Except it's patently untrue.

A midlist, unupgraded PC from 2001 could handle any modern software other than high-end graphic development and gaming prior to the introduction of Vista, and can continue to do so if you don't "upgrade" to Vista - which you would have little reason to do at this point unless you're using it for games.

To be fair, if you DON'T HAVE A PC AT ALL... how are you on the internet? ;) Seriously though, it *used* to be cheaper to buy both a console and a non-gaming PC than it was to buy a gaming PC, and I do agree that's no longer the case.

Twowolves said:
Not to mention the fact that most everything that console games could do for the past two cycles, PCs could do 3-5 years earlier, and I don't mean a few more pixels of graphics.

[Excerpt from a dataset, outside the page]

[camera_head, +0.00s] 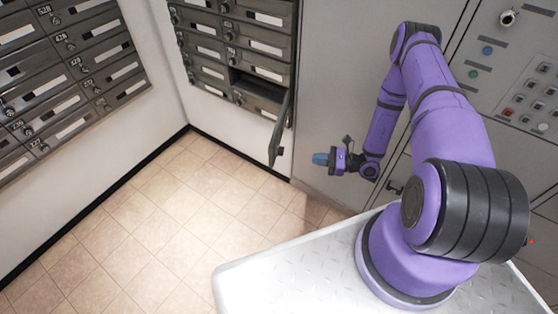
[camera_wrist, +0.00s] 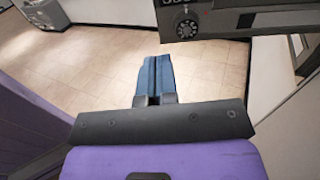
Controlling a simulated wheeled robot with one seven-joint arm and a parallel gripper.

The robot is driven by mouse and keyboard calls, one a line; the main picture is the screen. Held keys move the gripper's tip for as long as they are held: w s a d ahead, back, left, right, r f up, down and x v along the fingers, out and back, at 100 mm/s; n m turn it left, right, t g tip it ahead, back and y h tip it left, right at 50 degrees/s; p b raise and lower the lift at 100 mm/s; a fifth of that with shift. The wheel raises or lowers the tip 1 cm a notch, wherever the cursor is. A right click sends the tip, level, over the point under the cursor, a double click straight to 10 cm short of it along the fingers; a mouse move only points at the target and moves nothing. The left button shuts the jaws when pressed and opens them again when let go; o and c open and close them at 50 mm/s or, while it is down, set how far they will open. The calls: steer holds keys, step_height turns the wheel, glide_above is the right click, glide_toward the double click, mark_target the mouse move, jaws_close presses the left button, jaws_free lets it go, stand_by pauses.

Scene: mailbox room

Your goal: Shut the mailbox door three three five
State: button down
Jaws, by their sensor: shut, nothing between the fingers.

If not a few more pixels or graphics, what do you mean? I haven't seen a genuinely innovative PC game since Ultima Online or, generously, Unreal Tournament and Quake 3 Arena. Half-Life would be the only other candidtate, and that pretty much brought back something PC games (admittedly in other genres) had been doing and stopped, and what console games had been doing all along.

Twowolves said:
Upgrading a PC yourself isn't really very hard. I have had zero formal training, and what little I do know, I learned from looking over someone's shoulder. Plug and play. Almost as easy as changing a light bulb.

Perhaps it's gotten easier of late? I've always struggled with installing internal hardware: hard drives, CD drives, etc.. to be fair, I haven't really tried it since the days when 'CD-ROM drives' were something you had to buy separately and upgrade to. :)

Twowolves said:
In my opinion, console games are good for "twitchy" play (and the Wii takes that to a whole new level), while PCs are good for MMORPGs and RTS/TBS games.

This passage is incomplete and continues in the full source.